En realidad, la técnica es nueva pero el procedimiento siempre ha sido el mismo. Ahora se recurre a fotografías o a documentales y vídeos, pero la iconografía bélica de los últimos milenios incluye saqueos, violaciones, cabezas decapitadas expuestas en picas, rollos de ajusticiamiento, matanzas colectivas… Basta repasar los frisos, bajorrelieves, esculturas o pinturas de los principales imperios o ejércitos del mundo.
Volvemos la vista atrás y ahí están, prácticamente anteayer, ‘Los desastres de la guerra’ de Goya o la potentísima imagen del Guernica, con el que Picasso resumió la tragedia de los primeros bombardeos sobre una población civil. El horror es contumaz. ¿Quién le iba a decir a la civilizada Europa que apenas medio siglo después de los bombardeos masivos de la II Guerra Mundial se iban a revivir exterminios como los de Srebrenica o Sarajevo? En todos ellos el factor esencial fue la persistencia de la imagen. El símbolo del horror, como siempre.

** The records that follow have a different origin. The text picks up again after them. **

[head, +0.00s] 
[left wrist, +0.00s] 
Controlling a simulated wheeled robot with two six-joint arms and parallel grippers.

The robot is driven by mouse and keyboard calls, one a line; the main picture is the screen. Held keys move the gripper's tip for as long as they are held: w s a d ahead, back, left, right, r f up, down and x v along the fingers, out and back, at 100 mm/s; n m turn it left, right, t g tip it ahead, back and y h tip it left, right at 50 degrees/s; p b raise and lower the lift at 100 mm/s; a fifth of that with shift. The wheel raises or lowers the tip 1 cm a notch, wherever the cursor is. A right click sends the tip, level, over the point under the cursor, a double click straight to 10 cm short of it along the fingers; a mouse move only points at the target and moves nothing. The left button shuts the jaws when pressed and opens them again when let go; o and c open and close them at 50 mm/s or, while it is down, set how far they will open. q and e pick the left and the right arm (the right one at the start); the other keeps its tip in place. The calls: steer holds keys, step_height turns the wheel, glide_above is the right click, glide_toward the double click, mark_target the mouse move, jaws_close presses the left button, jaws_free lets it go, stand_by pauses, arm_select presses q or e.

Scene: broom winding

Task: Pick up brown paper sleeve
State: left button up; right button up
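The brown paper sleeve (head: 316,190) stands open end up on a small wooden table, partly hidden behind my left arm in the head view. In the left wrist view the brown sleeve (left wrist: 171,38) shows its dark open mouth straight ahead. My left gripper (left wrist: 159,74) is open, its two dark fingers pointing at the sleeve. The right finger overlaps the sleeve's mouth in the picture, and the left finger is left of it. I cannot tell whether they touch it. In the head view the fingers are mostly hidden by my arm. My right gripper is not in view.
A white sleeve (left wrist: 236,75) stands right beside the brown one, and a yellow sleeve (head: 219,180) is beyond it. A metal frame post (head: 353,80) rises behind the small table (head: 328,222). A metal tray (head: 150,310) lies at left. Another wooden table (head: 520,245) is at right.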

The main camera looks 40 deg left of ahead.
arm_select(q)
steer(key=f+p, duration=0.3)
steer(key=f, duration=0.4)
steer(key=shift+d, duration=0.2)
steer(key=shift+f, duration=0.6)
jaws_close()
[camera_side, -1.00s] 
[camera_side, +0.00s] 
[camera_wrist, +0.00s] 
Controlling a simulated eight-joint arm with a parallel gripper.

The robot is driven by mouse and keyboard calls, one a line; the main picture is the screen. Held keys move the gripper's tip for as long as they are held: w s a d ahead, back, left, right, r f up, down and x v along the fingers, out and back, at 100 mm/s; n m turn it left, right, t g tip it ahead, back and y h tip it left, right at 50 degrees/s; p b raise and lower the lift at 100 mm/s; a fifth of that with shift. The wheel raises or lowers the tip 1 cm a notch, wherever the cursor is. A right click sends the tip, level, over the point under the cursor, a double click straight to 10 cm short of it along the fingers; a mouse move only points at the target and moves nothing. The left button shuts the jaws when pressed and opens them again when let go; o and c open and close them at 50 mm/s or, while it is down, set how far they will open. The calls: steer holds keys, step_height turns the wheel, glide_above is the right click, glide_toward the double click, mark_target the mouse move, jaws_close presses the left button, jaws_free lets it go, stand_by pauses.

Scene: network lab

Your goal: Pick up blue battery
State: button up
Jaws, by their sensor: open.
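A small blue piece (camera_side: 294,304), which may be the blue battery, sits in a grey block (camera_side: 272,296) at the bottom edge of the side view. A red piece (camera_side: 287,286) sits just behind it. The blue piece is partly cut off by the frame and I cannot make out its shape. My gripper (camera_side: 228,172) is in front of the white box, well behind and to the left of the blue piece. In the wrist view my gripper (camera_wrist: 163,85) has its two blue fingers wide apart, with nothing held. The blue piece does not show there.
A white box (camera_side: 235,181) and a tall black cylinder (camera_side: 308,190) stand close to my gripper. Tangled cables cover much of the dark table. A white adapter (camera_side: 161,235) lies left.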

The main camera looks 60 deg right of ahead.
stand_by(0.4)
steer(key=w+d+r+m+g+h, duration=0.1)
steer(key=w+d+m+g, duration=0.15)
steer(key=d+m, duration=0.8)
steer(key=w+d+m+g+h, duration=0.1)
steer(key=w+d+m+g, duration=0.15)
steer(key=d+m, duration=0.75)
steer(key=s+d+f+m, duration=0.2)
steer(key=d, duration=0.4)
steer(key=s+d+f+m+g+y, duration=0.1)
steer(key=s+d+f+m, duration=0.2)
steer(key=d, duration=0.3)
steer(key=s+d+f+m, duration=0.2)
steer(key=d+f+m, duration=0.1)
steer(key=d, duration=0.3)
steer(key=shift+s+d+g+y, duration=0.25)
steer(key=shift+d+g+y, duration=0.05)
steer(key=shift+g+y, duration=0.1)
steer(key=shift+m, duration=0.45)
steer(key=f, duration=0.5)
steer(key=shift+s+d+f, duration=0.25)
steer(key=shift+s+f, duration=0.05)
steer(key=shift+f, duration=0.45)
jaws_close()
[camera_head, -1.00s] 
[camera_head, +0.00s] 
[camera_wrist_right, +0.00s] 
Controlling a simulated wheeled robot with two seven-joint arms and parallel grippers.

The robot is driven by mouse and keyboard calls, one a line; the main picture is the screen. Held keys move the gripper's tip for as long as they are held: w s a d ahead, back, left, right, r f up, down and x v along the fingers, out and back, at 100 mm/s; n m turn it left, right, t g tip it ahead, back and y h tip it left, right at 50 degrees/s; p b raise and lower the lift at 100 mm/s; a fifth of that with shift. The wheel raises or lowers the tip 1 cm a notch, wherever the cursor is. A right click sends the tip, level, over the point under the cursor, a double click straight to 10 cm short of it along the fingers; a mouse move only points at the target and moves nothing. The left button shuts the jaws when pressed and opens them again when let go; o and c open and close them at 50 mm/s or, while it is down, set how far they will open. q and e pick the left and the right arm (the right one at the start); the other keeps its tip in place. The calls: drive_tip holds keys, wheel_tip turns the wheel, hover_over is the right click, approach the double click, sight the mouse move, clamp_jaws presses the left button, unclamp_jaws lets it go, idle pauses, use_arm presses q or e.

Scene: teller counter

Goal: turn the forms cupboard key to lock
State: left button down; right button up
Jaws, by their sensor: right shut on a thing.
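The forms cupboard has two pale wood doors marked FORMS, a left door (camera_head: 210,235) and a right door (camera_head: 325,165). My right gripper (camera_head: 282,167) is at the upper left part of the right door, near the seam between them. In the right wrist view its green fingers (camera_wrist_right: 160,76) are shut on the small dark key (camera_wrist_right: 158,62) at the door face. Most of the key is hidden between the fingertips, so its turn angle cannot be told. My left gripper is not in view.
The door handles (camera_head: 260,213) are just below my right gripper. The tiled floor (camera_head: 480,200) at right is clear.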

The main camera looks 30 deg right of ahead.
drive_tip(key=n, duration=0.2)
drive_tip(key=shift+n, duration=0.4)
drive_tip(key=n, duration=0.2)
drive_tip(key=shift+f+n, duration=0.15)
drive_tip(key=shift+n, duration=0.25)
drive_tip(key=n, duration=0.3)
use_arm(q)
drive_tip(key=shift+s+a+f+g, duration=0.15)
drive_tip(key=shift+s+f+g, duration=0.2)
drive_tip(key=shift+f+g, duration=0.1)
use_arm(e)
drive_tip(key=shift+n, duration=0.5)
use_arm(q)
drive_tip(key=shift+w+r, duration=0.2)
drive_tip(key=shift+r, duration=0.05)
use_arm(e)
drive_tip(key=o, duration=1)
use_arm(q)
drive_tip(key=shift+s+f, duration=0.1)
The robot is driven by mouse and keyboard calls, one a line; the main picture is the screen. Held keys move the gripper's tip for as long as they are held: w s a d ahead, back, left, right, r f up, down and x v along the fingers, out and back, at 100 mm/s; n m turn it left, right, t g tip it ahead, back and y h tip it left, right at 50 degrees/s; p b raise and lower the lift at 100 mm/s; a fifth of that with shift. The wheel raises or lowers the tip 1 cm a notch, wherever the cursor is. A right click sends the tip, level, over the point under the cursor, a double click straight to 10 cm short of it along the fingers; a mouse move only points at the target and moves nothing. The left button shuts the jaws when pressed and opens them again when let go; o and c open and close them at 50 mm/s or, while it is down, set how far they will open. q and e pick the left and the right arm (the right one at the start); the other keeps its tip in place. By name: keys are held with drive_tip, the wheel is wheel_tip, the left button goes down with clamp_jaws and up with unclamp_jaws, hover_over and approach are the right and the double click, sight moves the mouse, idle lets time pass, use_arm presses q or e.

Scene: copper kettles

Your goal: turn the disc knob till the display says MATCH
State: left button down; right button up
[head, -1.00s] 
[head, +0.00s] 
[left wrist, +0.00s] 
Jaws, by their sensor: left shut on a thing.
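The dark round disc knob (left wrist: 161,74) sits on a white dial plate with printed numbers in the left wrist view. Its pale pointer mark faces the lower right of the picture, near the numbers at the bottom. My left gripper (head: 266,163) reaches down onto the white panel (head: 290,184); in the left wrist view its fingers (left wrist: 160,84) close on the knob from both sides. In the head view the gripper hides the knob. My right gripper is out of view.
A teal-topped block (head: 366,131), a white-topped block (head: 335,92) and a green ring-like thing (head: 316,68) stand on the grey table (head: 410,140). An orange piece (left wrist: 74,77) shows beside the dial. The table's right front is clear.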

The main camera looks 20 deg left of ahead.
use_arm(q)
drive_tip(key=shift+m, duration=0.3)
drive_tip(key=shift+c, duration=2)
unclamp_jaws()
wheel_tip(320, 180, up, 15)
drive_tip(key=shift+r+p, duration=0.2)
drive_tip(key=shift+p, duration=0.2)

La imagen de Kim Phuc, «la niña del napalm», huyendo desnuda en Vietnam o la de aquel niño que levanta los brazos en el gueto de Varsovia o la pequeña que en 1939 cruza la frontera española camino de Francia con una sola pierna, apoyada en una muleta y de la mano de un adulto aterida de frío pertenecen a la misma estirpe que otras fotos conmovedoras y más recientes. Por ejemplo la del pequeño Mohamed Al Durrah en una de las intifadas de Gaza o la desgarradora fotografía de Manu Brabo en la que un padre sirio en cuclillas sostiene el cadáver de su hijo descalzo y ensangrentado. Dolor en estado puro.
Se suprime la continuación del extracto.